Flawed Security Economics

I just stumbled upon a piece of economics-of-security reasoning that amazes me:

»Bank robbers steal approximately $100 million per year in the US. (…) To prevent this, banks spend $600 million per year on armored car services and $25 million per year on vault doors. The FBI spends $50 million per year investigating robberies. A good deal more is spent on security guards—approximately 1 million in the US, paid about $24 billion per year (outsourcing makes it difficult to say how many work for banks). In summary, the cost of protecting against bank robberies far exceeds the loss.«

(Michael Lesk, Cybersecurity and Economics, IEEE S&P Nov./Dec. 2011)
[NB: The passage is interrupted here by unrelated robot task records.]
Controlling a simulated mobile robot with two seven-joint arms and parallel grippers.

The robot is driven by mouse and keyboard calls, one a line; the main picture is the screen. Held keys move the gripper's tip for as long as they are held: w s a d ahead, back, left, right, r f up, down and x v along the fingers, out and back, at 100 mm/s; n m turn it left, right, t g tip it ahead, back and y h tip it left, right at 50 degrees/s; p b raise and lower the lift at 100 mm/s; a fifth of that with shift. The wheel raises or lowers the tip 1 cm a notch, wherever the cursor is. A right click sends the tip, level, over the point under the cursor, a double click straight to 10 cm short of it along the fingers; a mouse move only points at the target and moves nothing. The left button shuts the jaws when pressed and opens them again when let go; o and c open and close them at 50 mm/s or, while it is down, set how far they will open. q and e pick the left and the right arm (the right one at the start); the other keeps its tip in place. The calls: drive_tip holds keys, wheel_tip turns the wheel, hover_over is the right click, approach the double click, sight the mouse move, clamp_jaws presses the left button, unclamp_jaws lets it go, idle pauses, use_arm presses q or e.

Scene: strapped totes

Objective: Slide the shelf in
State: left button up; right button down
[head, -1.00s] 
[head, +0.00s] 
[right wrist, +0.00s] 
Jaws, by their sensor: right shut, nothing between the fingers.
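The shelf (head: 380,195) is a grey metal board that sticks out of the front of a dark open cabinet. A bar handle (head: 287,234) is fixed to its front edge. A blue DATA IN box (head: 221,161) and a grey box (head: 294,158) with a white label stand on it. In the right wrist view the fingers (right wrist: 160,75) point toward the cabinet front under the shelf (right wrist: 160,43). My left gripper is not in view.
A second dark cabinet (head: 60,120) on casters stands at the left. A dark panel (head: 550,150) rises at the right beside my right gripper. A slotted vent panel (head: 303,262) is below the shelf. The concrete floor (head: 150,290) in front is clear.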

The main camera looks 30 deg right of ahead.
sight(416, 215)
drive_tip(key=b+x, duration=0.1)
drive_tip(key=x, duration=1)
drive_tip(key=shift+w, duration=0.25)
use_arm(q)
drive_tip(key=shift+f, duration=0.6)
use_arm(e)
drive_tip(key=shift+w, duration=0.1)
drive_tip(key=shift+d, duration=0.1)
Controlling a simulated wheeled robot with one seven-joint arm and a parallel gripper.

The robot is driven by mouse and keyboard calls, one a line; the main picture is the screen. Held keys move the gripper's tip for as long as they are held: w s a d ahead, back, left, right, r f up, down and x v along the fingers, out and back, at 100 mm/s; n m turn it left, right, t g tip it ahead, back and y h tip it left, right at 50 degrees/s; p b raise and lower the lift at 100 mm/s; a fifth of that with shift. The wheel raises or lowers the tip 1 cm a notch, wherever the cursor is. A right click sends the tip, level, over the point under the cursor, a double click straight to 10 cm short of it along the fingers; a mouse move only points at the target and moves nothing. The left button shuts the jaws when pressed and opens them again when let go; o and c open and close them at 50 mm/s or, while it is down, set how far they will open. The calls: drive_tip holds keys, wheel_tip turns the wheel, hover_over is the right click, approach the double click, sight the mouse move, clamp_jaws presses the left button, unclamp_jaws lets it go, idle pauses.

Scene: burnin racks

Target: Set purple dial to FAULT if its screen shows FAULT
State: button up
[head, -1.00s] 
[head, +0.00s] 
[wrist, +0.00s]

I don’t doubt the figures, but the conclusion does not make sense to me. Why should one put the cost of security measures in relation to the losses that they don’t prevent? The $100 million per year are the losses that remain after security. What the security investment prevents is the losses that would occur without it, not the losses that continue to occur despite the effort. I’d love to see an estimation of this quantity. The author even gives a hint towards the possible magnitude, as he continues:

»To look at a less safe society, in a single 2007 bank robbery in Baghdad, robbers made off with $280 million (it was an inside job).«

Perhaps it is even normal for the cost of security to exceed the losses that remain, once the security spending has been optimized?